Para o autarca, a divulgação nacional e internacional da Casa dos Patudos tem de ser articulada com outras ofertas da região e do próprio concelho, como a Reserva Natural do Cavalo do Sorraia, a barragem artificial criada na década de 1980, as estações arqueológicas, a aldeia avieira do Patacão e a praia fluvial (projetos antigos por concretizar por falta de meios), aliados ao vinho e à gastronomia, fazendo com que os visitantes “fiquem mais tempo em Alpiarça”.

O historiador João Bonifácio Serra, coordenador científico e cultural do projeto da Casa dos Patudos durante a fase de reabilitação, alerta para a necessidade de o Ministério da Cultura olhar para a dimensão nacional do património deixado por José Relvas e envolver-se na sua defesa e preservação.

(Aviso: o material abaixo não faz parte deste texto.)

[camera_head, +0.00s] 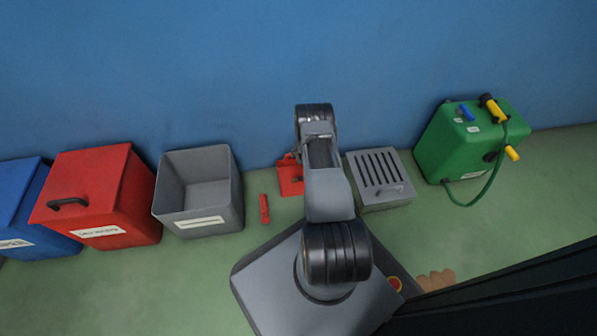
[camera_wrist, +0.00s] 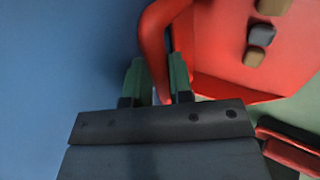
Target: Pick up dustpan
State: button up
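The red dustpan (camera_head: 291,183) lies on the floor by the blue wall, partly hidden by my arm. In the wrist view its red pan (camera_wrist: 225,55) fills the upper right, with several small brown and grey lumps in it. Its curved red handle (camera_wrist: 155,35) runs down toward my gripper (camera_wrist: 159,68). The two green fingers are apart, with the lower part of the handle showing between them. A gap shows between the left finger and the handle. In the head view my gripper is hidden behind my arm.
A red hand tool (camera_head: 264,209) lies left of the dustpan. An open grey bin (camera_head: 212,212), a red bin (camera_head: 125,200) and a blue bin (camera_head: 20,200) stand further left. A grey slatted box (camera_head: 388,198) and a green canister (camera_head: 455,150) stand to the right.

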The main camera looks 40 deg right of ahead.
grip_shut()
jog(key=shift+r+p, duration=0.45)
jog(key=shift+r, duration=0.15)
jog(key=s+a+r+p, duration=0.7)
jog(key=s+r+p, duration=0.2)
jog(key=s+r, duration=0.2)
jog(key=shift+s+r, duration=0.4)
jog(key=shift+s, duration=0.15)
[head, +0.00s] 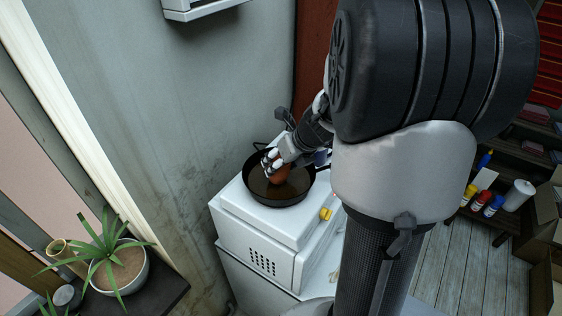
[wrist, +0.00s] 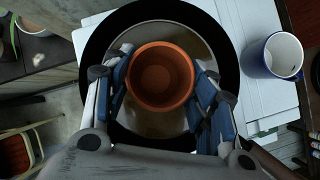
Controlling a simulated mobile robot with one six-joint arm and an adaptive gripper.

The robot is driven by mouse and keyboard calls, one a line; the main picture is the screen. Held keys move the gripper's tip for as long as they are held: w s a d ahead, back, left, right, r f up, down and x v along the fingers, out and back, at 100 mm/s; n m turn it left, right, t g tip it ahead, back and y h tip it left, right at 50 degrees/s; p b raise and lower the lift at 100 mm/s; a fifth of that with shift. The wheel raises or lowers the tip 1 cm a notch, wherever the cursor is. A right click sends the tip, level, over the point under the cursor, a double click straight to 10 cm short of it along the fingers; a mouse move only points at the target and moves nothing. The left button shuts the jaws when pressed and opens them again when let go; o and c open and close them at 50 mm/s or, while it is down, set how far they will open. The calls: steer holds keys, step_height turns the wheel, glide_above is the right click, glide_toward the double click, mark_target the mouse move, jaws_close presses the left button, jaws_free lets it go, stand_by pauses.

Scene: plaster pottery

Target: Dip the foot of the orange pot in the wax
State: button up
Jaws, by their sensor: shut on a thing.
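The orange pot (wrist: 161,76) is between the fingers of my gripper (wrist: 163,98), which are shut on its two sides. In the wrist view I look down into its open top, so it is upright or nearly so. The black pan (wrist: 98,52) with brown wax (wrist: 152,125) lies around and below the pot. In the head view my gripper (head: 272,163) holds the orange pot (head: 283,174) within the rim of the pan (head: 291,203), over or in the wax (head: 262,186). The pot's foot is hidden, so I cannot tell whether it touches the wax.
The pan stands on a white heater unit (head: 241,221) with a yellow knob (head: 326,214). A potted plant (head: 108,262) is at lower left. A wall (head: 150,90) rises behind.

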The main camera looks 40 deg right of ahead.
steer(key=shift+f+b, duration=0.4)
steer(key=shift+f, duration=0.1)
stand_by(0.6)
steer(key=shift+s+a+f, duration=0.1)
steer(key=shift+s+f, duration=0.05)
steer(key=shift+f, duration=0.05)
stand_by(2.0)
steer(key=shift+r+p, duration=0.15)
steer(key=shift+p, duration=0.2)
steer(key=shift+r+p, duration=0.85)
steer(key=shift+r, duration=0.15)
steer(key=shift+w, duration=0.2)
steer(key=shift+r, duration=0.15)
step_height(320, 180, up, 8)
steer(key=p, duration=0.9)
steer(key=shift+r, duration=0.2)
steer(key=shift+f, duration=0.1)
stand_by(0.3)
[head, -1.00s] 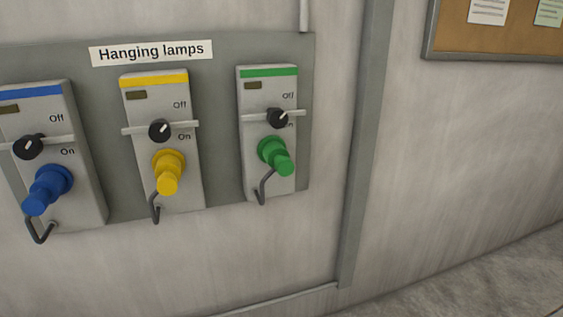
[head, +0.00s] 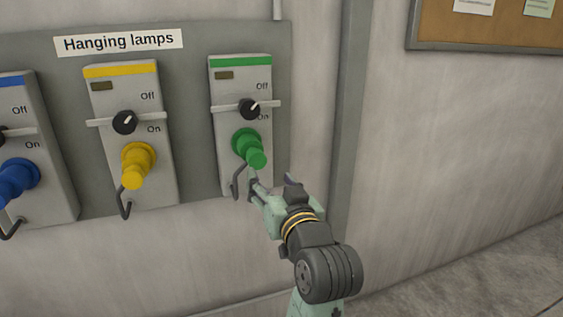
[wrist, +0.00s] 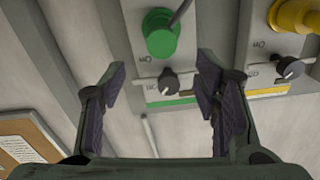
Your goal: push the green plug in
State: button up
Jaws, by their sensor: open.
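The green plug (head: 250,148) sits in the socket of the right-hand switch box (head: 231,178), under its black knob (head: 249,108). How deep it sits cannot be told. In the wrist view, the green plug (wrist: 161,35) is upside down, beyond and between the fingers, with a dark cord at its right. My gripper (head: 272,186) is open and empty, just below and right of the plug in the head view. In the wrist view my gripper (wrist: 160,75) shows its two dark pads spread apart, with no visible contact with the plug.
Boxes with a yellow plug (head: 137,164) and a blue plug (head: 18,181) stand to the left on the grey panel (head: 190,60). Metal bars cross the boxes at the knobs. A vertical strip (head: 347,120) runs right of the panel; the wall beyond is clear below a corkboard (head: 430,28).

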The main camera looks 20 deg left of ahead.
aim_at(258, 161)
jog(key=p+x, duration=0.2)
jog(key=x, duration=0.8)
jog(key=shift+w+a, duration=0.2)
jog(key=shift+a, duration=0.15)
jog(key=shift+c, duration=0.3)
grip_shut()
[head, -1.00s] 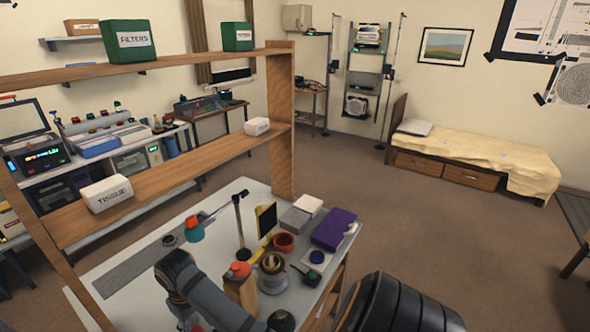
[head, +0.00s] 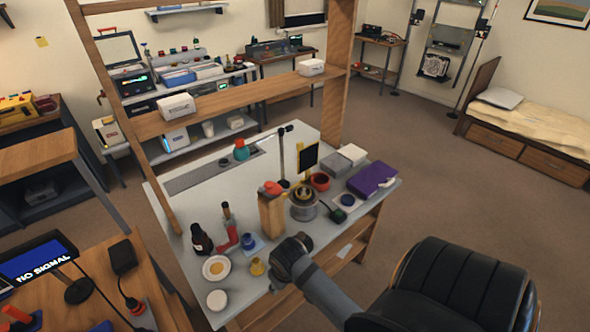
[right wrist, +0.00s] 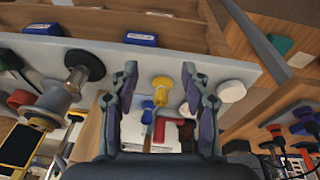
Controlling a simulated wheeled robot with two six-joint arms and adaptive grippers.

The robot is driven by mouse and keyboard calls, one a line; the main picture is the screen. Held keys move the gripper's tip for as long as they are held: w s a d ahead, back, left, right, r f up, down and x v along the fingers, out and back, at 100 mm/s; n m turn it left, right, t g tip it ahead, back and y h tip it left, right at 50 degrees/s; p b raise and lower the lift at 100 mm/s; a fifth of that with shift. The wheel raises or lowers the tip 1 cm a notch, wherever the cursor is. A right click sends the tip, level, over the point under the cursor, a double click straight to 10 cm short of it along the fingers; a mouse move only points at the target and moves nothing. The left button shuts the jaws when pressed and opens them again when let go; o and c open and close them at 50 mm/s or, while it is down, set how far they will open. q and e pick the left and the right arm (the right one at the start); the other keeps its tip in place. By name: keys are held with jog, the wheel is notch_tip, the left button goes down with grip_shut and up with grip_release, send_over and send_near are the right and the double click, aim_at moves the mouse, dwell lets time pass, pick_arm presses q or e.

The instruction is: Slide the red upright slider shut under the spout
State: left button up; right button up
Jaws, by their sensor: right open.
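A small red upright piece (head: 229,238) stands on the workbench beside a dark bottle (head: 201,238). A red piece also shows in the right wrist view (right wrist: 185,130), beyond my fingers. A tan block with a red top (head: 270,212) stands farther right. I cannot tell for sure which red part is the slider, and no spout is clear. My right arm comes in from the lower right in the head view, its gripper hidden there. In the right wrist view my right gripper (right wrist: 159,72) is open and empty, with a yellow flared piece (right wrist: 161,88) beyond the gap. My left gripper is not in view.
A white dish (head: 217,268), a white round piece (head: 217,299) and a blue pad (head: 252,244) crowd the bench's near left part. A silver pot (head: 303,207) and purple box (head: 371,179) stand right. A black chair (head: 455,285) is at lower right.

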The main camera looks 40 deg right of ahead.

“A defesa de uma coleção com a qualidade e importância desta implica um grande esforço de produção de conteúdos e de restauro do património móvel — que inclui inúmeros exemplares da arte europeia dos séculos XVII, XVIII e XIX” — e que uma Câmara sozinha, mesmo que fosse de dimensão média, o que não é o caso de Alpiarça, não consegue suportar, diz à Lusa.

“É preciso perceber que a qualidade da coleção e a personalidade que lhe dá nome têm uma dimensão nacional que é preciso fazer refletir na orgânica da própria casa”, acrescenta, defendendo a criação de uma estrutura — “talvez um conselho curatorial” — “onde um conjunto de personalidades da sociedade civil e o Estado acompanhassem o trabalho de investimento e recuperação do património móvel”.

Bonifácio Serra iniciou com o município o estudo de um modelo de gestão para a Casa dos Patudos que Mário Pereira diz à Lusa ter “abrandado”, devido à existência de “outras preocupações” que deixaram esta questão para “segundo plano”. “Sentimos essa necessidade de procurar uma fórmula em que não seja exclusivamente o município a gerir e a definir as linhas de desenvolvimento. Nos próximos anos temos de a trabalhar. Não temos ainda ideias muito claras” sobre a estrutura a criar, na qual, por imposição estatutária, o município terá de ter sempre posição dominante, declara.